— Problem requirements —
Copy, in full, each line of the material that holds the word "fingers".
# # #
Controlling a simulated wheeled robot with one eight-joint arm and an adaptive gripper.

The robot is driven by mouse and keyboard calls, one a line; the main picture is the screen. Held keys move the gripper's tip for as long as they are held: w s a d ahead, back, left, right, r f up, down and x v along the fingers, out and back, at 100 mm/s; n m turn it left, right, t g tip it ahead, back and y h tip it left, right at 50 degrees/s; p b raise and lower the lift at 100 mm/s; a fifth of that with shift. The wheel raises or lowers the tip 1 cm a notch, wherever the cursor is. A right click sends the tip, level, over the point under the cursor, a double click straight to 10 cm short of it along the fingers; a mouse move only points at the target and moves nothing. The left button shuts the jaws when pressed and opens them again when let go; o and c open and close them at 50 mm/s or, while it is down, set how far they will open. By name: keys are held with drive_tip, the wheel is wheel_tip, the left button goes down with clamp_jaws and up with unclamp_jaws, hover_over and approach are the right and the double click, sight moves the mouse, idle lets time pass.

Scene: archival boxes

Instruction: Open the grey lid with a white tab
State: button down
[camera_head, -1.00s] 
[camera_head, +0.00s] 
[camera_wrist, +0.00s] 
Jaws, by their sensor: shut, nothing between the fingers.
# # #
— Solution —
The robot is driven by mouse and keyboard calls, one a line; the main picture is the screen. Held keys move the gripper's tip for as long as they are held: w s a d ahead, back, left, right, r f up, down and x v along the fingers, out and back, at 100 mm/s; n m turn it left, right, t g tip it ahead, back and y h tip it left, right at 50 degrees/s; p b raise and lower the lift at 100 mm/s; a fifth of that with shift. The wheel raises or lowers the tip 1 cm a notch, wherever the cursor is. A right click sends the tip, level, over the point under the cursor, a double click straight to 10 cm short of it along the fingers; a mouse move only points at the target and moves nothing. The left button shuts the jaws when pressed and opens them again when let go; o and c open and close them at 50 mm/s or, while it is down, set how far they will open. By name: keys are held with drive_tip, the wheel is wheel_tip, the left button goes down with clamp_jaws and up with unclamp_jaws, hover_over and approach are the right and the double click, sight moves the mouse, idle lets time pass.
Jaws, by their sensor: shut, nothing between the fingers.

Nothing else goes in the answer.